MVP Development Process: 7 Simple Steps for Startups

TL;DR
Start with one real problem your product will solve.
Focus on one target user group first, not everyone.
Build only the most important features for version one.
Launch early, collect real user feedback, and track simple metrics.
Improve step by step based on data, so your MVP grows in the right direction.
Introduction
Many startups fail because they try to build too much in the beginning. They add extra features, spend more money, and take too long to launch. The MVP approach helps you avoid this. Instead of building a full product, you build a small version that solves one important problem for one specific group of users.
This makes your launch faster and safer. You can test your idea in the real market, collect feedback, and learn what users actually need. Then you improve the product step by step. In this guide, you’ll learn a simple 7-step MVP development process that is easy to follow.
Step-by-Step MVP Development Process
A successful MVP is built in small, focused stages. These 7 steps will help you move from idea to launch in a clear and practical way.
Step 1: Define the Core Problem
Start by writing one clear problem your product will solve. Keep it simple and specific, so your team stays focused. If the problem is not clear, your MVP will become confusing and unfocused. A strong MVP always starts with one real pain point.
Step 2: Identify Your Target Users
Choose one user group who has this problem the most. Do not try to build for everyone in the first version. Learn what these users need, what they struggle with, and what they currently use. This helps you build a product that feels useful from day one.
Step 3: Validate the Idea Early
Before full development, check if people are actually interested in your solution. You can do short interviews, surveys, or a simple landing page. Early validation saves money and prevents building the wrong product. It gives you confidence that your idea has real demand.
Step 4: Prioritize Must-Have Features
List all feature ideas, then keep only the most important ones for launch. Your MVP should include only features needed to solve the core problem. Remove extra or “nice-to-have” features for later versions. This keeps development faster, leaner, and more affordable.
Step 5: Design the User Flow and Prototype
Map the basic steps users will follow inside your product. Then create a simple prototype to show how it works. This helps you find confusion points before coding starts. A clear flow improves user experience and reduces rework during development.
Step 6: Build a Lean MVP
Now build the smallest working product with your selected core features. Focus on functionality, speed, and stability not perfection. Keep the timeline short so you can launch quickly. The goal is to release, learn, and improve, not to build everything at once.
Step 7: Launch, Measure, and Improve
Launch your MVP to a small group of real users first.

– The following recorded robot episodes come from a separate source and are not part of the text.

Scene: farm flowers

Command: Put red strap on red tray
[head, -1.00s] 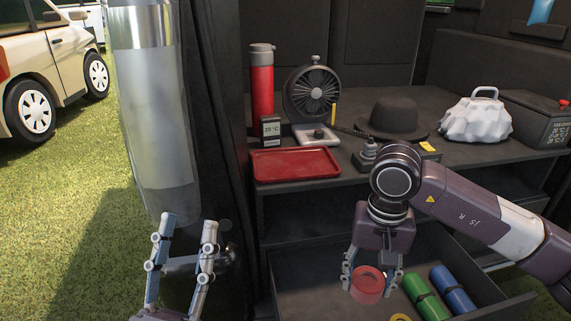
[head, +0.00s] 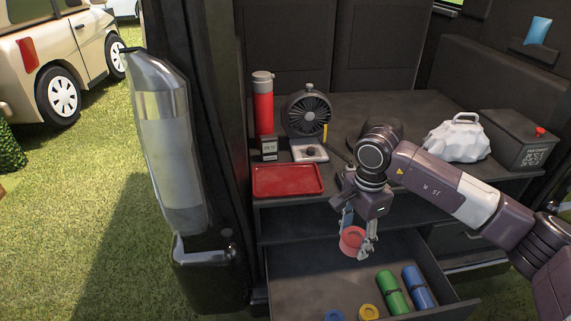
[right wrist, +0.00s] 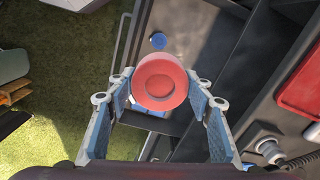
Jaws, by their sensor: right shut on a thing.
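The red strap (head: 352,241), a rolled red band, is held between the fingers of my right gripper (head: 358,236), above the open drawer. It also shows as a red disc in the right wrist view (right wrist: 161,80), between the fingers. The red tray (head: 287,180) lies empty on the shelf top, up and left of the held strap, and its corner shows at the right of the right wrist view (right wrist: 303,82). The strap is apart from the tray. My left gripper is out of view.
The open drawer (head: 318,288) holds green (head: 393,291) and blue (head: 420,287) rolls, a yellow ring (head: 369,312) and a blue ring (head: 335,315). Behind the tray stand a red flask (head: 263,105), a small display (head: 269,148) and a fan (head: 309,114).

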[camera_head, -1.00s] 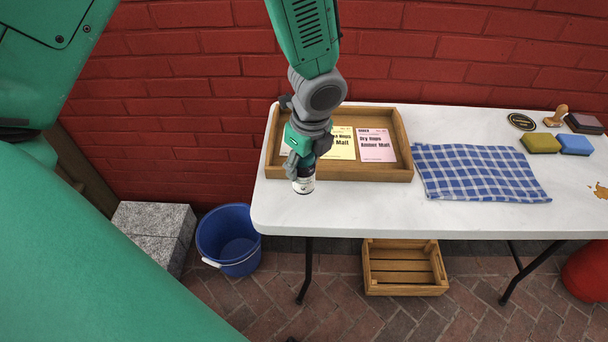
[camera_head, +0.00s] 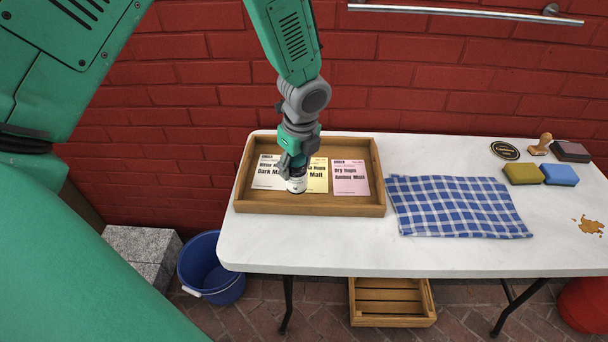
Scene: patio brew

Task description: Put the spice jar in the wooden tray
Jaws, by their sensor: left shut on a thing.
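The spice jar (camera_head: 297,184) is small, with a white label and a dark top. My left gripper (camera_head: 295,165) is shut on it and holds it upright, over the inside of the wooden tray (camera_head: 310,206). I cannot tell whether the jar's base touches the tray floor. The tray is shallow, at the left end of the white table. Several label cards lie in it: a white one (camera_head: 268,176), a yellow one (camera_head: 318,178) and a pink one (camera_head: 350,177). The jar and gripper partly hide the white and yellow cards. My right gripper is out of view.
A blue checked cloth (camera_head: 458,207) lies right of the tray on the white table (camera_head: 330,245). Sponges (camera_head: 522,174), a wooden stamp (camera_head: 539,145) and a brown spill (camera_head: 590,226) are farther right. A blue bucket (camera_head: 211,267) and wooden crate (camera_head: 392,302) stand on the floor.

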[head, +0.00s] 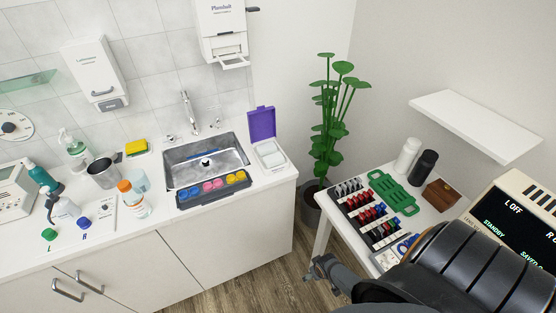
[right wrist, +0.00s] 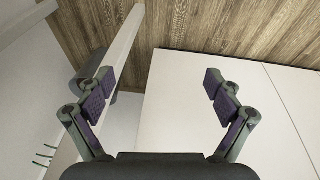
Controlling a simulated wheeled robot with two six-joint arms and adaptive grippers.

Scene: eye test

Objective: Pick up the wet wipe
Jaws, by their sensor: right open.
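A white box with a raised purple lid (head: 262,124) stands on the counter just right of the sink. A white, folded-looking piece (head: 269,149) shows in its opening; this may be the wet wipe, but it is too small to tell. My right gripper (head: 318,268) is low in front of the small right table, right of and well apart from the box. In the right wrist view my right gripper (right wrist: 155,88) is open with nothing between its fingers. The box does not show there. My left gripper is not in view.
The sink (head: 205,160) has a dark tray (head: 214,190) of coloured items along its front. Bottles and a metal cup (head: 101,171) crowd the counter's left. A potted plant (head: 327,150) stands between counter and right table. That table holds a tool rack (head: 367,212), green tray (head: 394,192) and monitor (head: 515,232).

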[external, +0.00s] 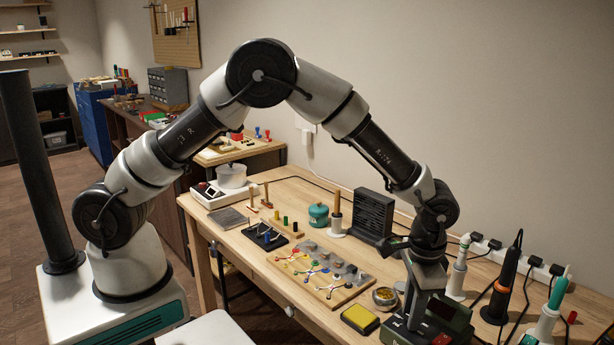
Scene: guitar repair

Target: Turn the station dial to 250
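The station (455,318) is a dark green box with a dark front, at the lower right of the external view on the bench. A small reddish spot shows low on its front, cut close to the frame's bottom edge. I cannot tell whether this is the dial, and no scale numbers can be read. My gripper (415,312) points down at the station's left front part, at or just above it. The gripper's body covers part of the station. Its two fingertips do not show apart, so I cannot tell if it is open or touching the dial.
A yellow sponge in a dark tray (360,319) and a small round tin (385,298) stand left of the gripper. A wooden board with coloured wires (318,274) lies farther left. Soldering irons in holders (502,290) and cables crowd the right side.

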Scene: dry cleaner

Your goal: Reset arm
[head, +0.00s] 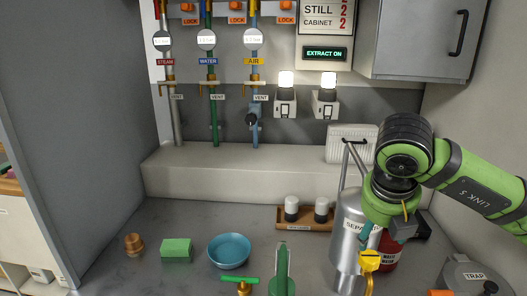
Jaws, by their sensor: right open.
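My right arm comes in from the right, and its green-and-black wrist hangs over the silver separator can. My right gripper (388,239) is open, pointing down beside the can's upper right side. Its dark finger lies to the right, in front of a red waste water container. Nothing shows held between the fingers, though the wrist hides part of the space. I cannot tell whether the gripper touches the can. My left gripper is not in view.
The separator can (347,238) and red container (389,250) crowd the gripper. A grey trap (468,272) stands right. A wooden tray (306,226) holds two white-topped jars. A blue bowl (229,250), green block (176,248) and copper cup (134,243) sit left. The counter's left-back is clear.

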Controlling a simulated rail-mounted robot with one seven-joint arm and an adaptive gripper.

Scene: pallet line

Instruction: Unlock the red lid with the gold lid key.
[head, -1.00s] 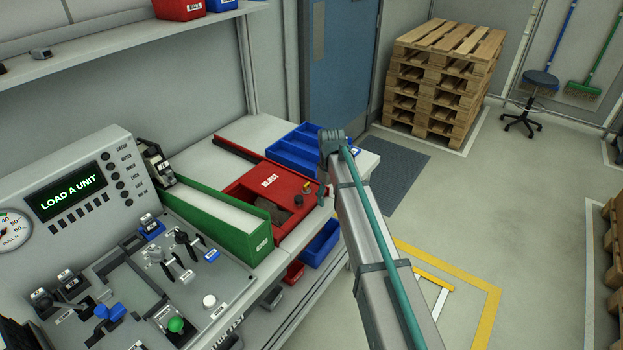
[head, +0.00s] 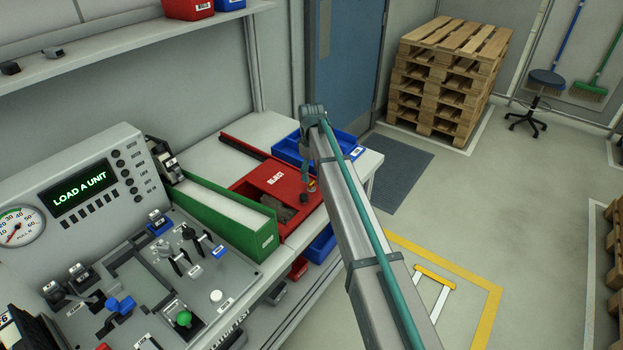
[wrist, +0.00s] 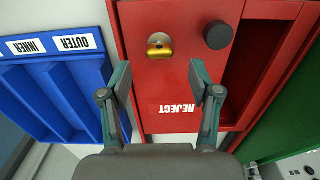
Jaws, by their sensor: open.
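The red lid (wrist: 170,95) marked REJECT lies on a red bin in the wrist view, and it also shows in the head view (head: 270,178). The gold lid key (wrist: 159,50) sits in a round lock plate on the lid. A black round knob (wrist: 218,36) stands beside it on the right. My gripper (wrist: 160,72) is open and empty above the lid, its fingers spread to either side just below the key in the picture. In the head view my arm covers part of the bench and the fingertips are hard to make out.
A blue divided tray (wrist: 50,95) labelled INNER and OUTER stands left of the red bin in the wrist view. A green bin (head: 225,222) stands on its other side. An opening beside the lid shows the bin's inside. A control panel (head: 70,190) reads LOAD A UNIT.

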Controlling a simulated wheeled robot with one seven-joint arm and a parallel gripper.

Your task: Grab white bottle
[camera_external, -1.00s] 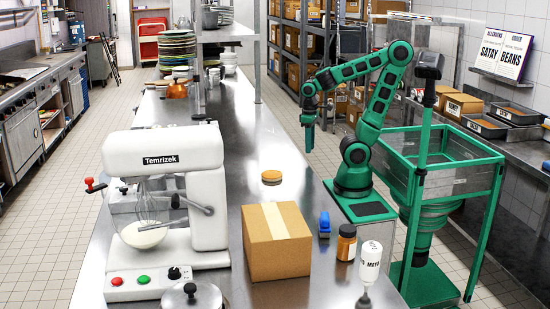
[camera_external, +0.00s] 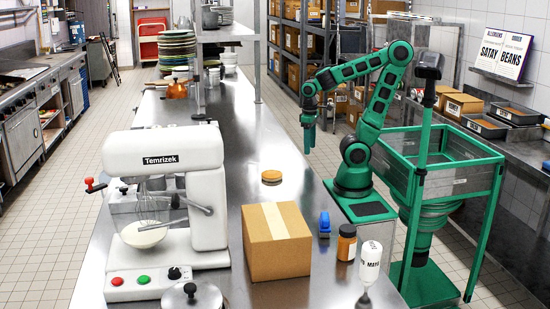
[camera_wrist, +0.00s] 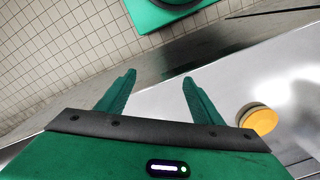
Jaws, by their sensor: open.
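The white bottle (camera_external: 370,262), lettered MAYO, stands on the near right part of the steel counter in the external view, with its narrow dark-tipped end down. My gripper (camera_external: 309,147) hangs pointing down near the counter's right edge, well behind the bottle and apart from it. In the wrist view, my gripper (camera_wrist: 158,84) has its two green fingers spread, with nothing between them. The white bottle is not in the wrist view.
A brown-labelled jar (camera_external: 346,243), a blue item (camera_external: 324,225) and a cardboard box (camera_external: 277,243) stand left of the bottle. A round tan-topped item (camera_external: 271,177) lies farther back and shows in the wrist view (camera_wrist: 260,121). A white mixer (camera_external: 165,200) fills the left.

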Track basic metrics like signups, usage, and retention to see what works. Collect feedback and identify what needs improvement. Use those insights to plan the next version of your product.
Common Mistakes to Avoid During MVP Development
Trying to build too many features: Adding everything in version one makes your MVP slow, expensive, and hard to manage.
Skipping user research: If you don’t talk to real users early, you may build a product people don’t actually need.
Targeting everyone at once: A broad audience makes messaging and product decisions unclear; start with one user group first.
Ignoring feedback after launch: An MVP is for learning, so feedback should guide your next updates and priorities.
Measuring the wrong metrics: Focus on useful metrics like activation, retention, and repeat usage not just downloads or page visits.
Conclusion
The MVP development process helps startups build the right product without building too much too soon. Instead of making a full product early, you focus on one real problem and only the most important features. This saves time, lowers cost, and helps you launch faster. A trusted MVP development partner can help your team stay focused and avoid common mistakes.
The biggest value of an MVP comes after launch. When you collect user feedback and track how people use the product, you learn what to improve next. By following these seven simple steps, you can reduce risk and grow your product in the right direction.
FAQs
1) What is an MVP in simple words?
An MVP (Minimum Viable Product) is the first simple version of your product. It has only the core features needed to solve one main user problem.
2) How many features should an MVP include?
Only include must-have features for launch. If a feature does not help solve the core problem, keep it for later versions.
3) How long does it take to build an MVP?
It depends on product complexity, team size, and feature scope. Most MVPs are built faster than full products because they focus only on essentials.
4) What should I do after launching my MVP?
Collect user feedback, track key metrics (like activation and retention), and improve the product step by step based on real data.
5) What is the biggest MVP mistake startups make?
The most common mistake is overbuilding adding too many features before validating the core idea with real users.